According to the Hong Kong-based group Information Centre for Human Rights and Democracy, at the same time as the situation in North Africa and Egypt was developing, the Chinese were busy arresting hundreds of democracy protestors.
And we are all aware that the current Nobel peace laureate, Liu Xiaobo, is a Chinese dissident serving an 11-year jail sentence for calling for democracy and reform in China.
Despite this, the Google affair, and other anti-democratic activities, the UK Government seem to have been quite happy about the Chinese “investment” in Grangemouth and to see companies like BP invest in new chemical plants in China.
Given what the government is saying about certain MENA regimes, this is not just hypocritical, it’s also very naive.
From around the mid-1980s, City of London financial institutions set out to convince government and industry that it really was a wonderful idea to “offshore” manufacturing to China. Similar arguments were put forward in other countries, notably the US.
The argument was, of course, that it would make manufacturing much cheaper, improve UK company profits and, therefore, work wonders for our pension funds.

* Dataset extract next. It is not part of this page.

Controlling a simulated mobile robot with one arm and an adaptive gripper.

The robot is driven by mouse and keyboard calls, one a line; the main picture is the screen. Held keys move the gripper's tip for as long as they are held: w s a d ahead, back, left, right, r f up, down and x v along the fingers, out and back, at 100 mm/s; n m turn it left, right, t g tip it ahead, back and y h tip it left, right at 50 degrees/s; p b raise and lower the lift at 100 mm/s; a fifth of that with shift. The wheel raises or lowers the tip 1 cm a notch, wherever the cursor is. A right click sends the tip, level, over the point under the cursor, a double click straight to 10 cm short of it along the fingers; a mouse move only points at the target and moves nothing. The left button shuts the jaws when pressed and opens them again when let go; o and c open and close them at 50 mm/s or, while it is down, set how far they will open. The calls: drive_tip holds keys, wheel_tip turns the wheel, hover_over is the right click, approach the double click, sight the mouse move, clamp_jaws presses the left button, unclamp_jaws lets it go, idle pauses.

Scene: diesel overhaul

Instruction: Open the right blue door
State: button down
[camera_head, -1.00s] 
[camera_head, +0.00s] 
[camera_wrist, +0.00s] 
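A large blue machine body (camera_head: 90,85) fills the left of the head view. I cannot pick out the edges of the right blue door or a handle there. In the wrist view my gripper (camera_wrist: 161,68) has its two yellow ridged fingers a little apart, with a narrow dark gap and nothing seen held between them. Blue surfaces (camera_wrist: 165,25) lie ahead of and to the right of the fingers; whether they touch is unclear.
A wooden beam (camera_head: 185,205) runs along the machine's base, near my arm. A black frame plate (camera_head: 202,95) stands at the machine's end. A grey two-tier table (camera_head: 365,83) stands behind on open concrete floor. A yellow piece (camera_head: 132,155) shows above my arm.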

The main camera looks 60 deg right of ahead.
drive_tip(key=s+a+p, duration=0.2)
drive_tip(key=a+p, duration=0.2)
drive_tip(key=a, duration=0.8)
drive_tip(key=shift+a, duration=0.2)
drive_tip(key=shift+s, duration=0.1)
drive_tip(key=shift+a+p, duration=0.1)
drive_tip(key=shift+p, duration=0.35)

Certainly the latter did not happen.
The government also convinced itself that this would be good for the consumer, as it would dramatically reduce the price of many products.
The political argument was simply ridiculous.
Governments became convinced that trading with Chinese communists would lead to more open relationships, ultimately resulting in them adopting normal western multiparty democratic standards.
They were wrong. Nothing has changed and nothing will.
Some will argue that, in the case of Egypt and other unsavoury regimes, it was necessary to support them because they helped keep the peace in the Middle East.
That may well be true, but what then is the advantage of trading with the Chinese when we’re the ones that are losing out overall, and when it so obviously makes no difference at all to their behaviour and how they treat their people.
So, what do we do next?
According to UK Oil & Gas there’s an investment and jobs boom returning to the North Sea. It’s possible then that the problems of the Middle East and North Africa, on top of increased Chinese and Asian demand, will provide an opportunity for the North Sea to shine again, at least for a while.
But that will make our reserves more attractive to others, including the Chinese.
Currently, they can buy most western oil companies, though the US might move to block any deals.
However, I doubt that a western company could currently buy any Chinese oil-related firm.
We need to change the UK takeover rules so that they automatically exempt any Chinese company, or their proxy, from being able to buy any UK energy assets or company.
We need to limit Chinese access to oil & gas resources around the world so that we limit their economic growth.
This, in turn, will reduce their demand for oil & gas, and we can then use this as leverage to make them deal with their exchange-rate problem and their record on human rights.
But be under no illusion, they are currently waging economic war and will conquer through trade.
It’s just that we are too stupid to realise this.